German industrial orders exhibited a perplexing dichotomy in September 2025, according to preliminary data released by Destatis, the national statistics office. While overall new orders rose by a modest 1.1% compared to August, adjusted for seasonal and calendar variations, a deeper examination reveals underlying vulnerabilities within the German manufacturing sector, raising concerns about the sustainability of the recovery. The exclusion of substantial, one-off contracts paints a far less optimistic picture, with orders declining by 1.9% month-on-month.
The three-month comparison further underscores this fragility. Orders contracted by 3.0% in the third quarter of 2025 compared to the second and excluding large projects, the decline narrowed slightly to 1.5%. A subsequent revision of August’s initial figures revealed a steeper-than-previously-reported drop of 0.4% compared to July, a clear indication of intermittent instability.

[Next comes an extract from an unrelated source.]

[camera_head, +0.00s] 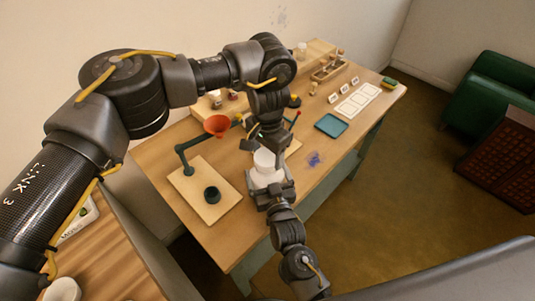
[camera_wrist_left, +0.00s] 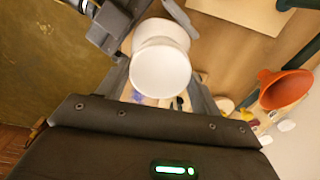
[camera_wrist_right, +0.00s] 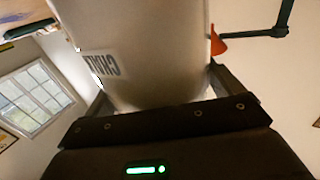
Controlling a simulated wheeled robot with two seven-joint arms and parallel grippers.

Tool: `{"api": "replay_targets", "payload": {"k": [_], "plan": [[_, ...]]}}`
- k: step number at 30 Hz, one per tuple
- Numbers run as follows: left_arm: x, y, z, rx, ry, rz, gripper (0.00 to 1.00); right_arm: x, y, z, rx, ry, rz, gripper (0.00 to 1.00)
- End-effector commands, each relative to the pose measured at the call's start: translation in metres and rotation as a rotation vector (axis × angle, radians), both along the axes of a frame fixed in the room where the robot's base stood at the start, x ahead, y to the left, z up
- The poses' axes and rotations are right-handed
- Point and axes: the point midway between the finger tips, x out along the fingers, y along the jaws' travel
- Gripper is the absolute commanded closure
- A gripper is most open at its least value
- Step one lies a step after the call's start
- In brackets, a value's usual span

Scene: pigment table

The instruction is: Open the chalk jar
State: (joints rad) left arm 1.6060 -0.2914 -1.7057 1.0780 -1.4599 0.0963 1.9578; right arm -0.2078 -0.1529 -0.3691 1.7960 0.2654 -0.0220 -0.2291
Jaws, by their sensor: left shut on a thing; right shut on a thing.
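The white chalk jar (camera_head: 264,179) is near the front edge of the table, with my right gripper (camera_head: 270,190) shut around its body. In the right wrist view the jar's pale wall (camera_wrist_right: 150,50) and its "CHALK" label (camera_wrist_right: 101,65) show between the fingers. My left gripper (camera_head: 266,148) points down from above, shut on the round white lid (camera_head: 265,158). The lid (camera_wrist_left: 160,72) shows between the left fingers in the left wrist view, with the jar body (camera_wrist_left: 165,28) beyond it. I cannot tell whether lid and jar are apart.
A blue tray (camera_head: 331,125) and white cards (camera_head: 357,101) lie farther right. A blue powder stain (camera_head: 314,158) marks otherwise bare tabletop.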

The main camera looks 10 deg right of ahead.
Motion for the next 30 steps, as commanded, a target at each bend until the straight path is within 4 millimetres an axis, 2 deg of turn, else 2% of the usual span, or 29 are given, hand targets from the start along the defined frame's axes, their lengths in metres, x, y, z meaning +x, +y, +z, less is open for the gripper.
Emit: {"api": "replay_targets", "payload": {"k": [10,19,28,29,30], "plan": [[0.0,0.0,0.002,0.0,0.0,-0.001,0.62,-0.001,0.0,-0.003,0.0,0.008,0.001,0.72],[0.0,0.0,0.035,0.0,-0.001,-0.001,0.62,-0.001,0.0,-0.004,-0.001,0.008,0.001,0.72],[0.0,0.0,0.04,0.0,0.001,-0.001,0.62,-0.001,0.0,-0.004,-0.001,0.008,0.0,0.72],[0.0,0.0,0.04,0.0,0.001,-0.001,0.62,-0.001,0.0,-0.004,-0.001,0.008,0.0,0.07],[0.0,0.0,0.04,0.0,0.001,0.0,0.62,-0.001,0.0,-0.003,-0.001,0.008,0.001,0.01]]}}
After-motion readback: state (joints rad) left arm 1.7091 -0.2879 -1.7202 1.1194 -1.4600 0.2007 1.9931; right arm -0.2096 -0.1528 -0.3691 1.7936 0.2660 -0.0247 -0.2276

The positive performance observed in September was largely attributable to growth within specific segments. The automotive industry (+3.2%) and the production of electrical equipment (+9.5%) provided notable impetus, alongside a 7.5% surge in orders for specialized transport vehicles, including aerospace, shipbuilding and military equipment. However, this relatively positive outlook was significantly dampened by a dramatic 19.0% collapse in orders for metal products, a consequence of prior month volatility stemming from large contracts fulfillment. Further contributing to the overall uneasiness, new orders in the metal manufacturing and processing sub-sectors also registered a substantial decline of 5.6%.
While orders for intermediate goods rose by 1.4% and consumer goods by a healthier 6.2%, investment goods orders remained stagnant, suggesting a lack of confidence amongst businesses regarding future capital expenditures.

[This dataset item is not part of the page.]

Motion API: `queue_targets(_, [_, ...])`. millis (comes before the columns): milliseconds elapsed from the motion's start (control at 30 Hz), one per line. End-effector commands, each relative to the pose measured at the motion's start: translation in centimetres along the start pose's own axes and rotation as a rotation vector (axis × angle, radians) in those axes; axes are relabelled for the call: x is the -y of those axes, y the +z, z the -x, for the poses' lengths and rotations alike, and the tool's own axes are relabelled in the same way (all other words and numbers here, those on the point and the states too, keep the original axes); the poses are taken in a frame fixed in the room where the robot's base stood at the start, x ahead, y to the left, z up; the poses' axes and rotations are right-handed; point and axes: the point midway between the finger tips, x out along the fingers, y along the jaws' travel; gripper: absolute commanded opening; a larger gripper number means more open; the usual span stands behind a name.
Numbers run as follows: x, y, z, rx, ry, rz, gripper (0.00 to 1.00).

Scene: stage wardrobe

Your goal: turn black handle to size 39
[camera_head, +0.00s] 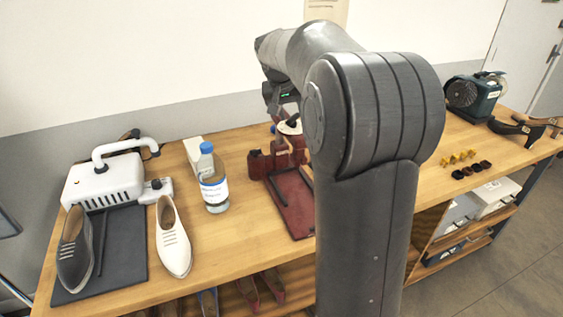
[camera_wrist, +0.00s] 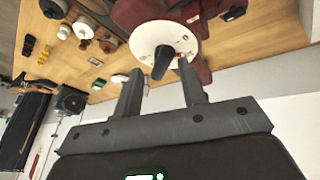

Despite a seemingly encouraging 3.5% increase in foreign orders, a closer look reveals a divergence in performance. Orders from within the Eurozone grew at a slower pace of 2.1%, while those originating from outside the currency bloc climbed by an above-average 4.3%. In contrast, domestic orders contracted by a worrying 2.5%, signaling weakening demand within Germany’s core economy.

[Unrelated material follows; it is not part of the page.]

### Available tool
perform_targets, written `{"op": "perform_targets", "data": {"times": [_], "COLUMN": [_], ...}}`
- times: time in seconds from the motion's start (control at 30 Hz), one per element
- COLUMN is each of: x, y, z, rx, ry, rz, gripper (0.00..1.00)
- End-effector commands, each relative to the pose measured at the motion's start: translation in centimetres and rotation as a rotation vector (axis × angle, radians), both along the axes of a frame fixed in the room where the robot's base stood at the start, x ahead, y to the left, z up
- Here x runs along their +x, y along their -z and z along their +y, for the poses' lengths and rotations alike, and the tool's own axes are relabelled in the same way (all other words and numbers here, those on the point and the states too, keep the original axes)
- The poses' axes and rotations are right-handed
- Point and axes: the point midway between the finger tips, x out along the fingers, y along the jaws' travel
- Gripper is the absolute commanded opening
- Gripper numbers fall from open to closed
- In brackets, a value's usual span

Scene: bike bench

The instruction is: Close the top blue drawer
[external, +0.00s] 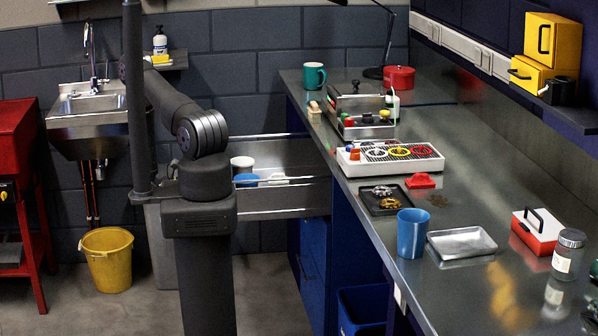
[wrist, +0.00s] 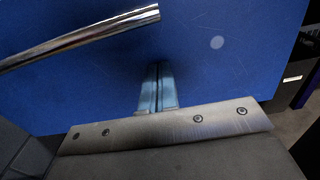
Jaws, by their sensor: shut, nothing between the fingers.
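The top drawer (external: 300,192) is pulled far out to the left from under the bench in the external view. Its grey metal side shows, and its front is hidden behind my arm. In the wrist view the blue drawer front (wrist: 225,65) fills most of the picture. A shiny bar handle (wrist: 85,38) crosses its upper left. My gripper (wrist: 157,68) is shut and empty, with its fingers pointing at the blue front, right of and below the handle. I cannot tell whether the fingertips touch it. My gripper is hidden in the external view.
The drawer holds a blue item (external: 246,180) and pale items. Closed blue drawers (external: 313,245) stand below it. The steel bench (external: 345,180) above carries a blue cup (external: 411,233) and a white tray (external: 390,157). A yellow bucket (external: 107,260) stands on the floor at left.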

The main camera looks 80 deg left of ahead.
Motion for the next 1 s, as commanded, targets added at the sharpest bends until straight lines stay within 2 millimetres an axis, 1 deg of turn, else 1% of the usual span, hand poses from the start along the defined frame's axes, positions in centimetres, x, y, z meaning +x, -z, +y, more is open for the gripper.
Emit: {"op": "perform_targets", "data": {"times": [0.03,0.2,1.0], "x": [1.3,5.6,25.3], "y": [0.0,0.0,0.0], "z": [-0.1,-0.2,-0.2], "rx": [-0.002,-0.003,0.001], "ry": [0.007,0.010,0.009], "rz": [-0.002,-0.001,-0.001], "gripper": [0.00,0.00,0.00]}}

Adding to the complex picture, the real turnover in manufacturing declined by 2.1% in September compared to August and by 2.7% when compared to the same month in the previous year. This downward trend has continued, with a revised August figure indicating a 0.6% decline compared to July.
The data invites critical inquiry into Germany’s economic resilience. Is the reliance on specific sectors like automotive and electrical equipment a sustainable driver of growth, or is it masking deeper structural issues? The contraction in domestic orders raises concerns about consumer and business confidence, while the stagnation in investment goods indicates a cautious approach to future expansion. The disparity in performance across different export destinations could be indicative of shifting global trade dynamics, requiring Berlin to proactively reassess its trade strategies. Ultimately, the latest figures underscore the need for a far more granular and sustained effort to bolster the foundations of the German industrial base and navigate the evolving geopolitical landscape.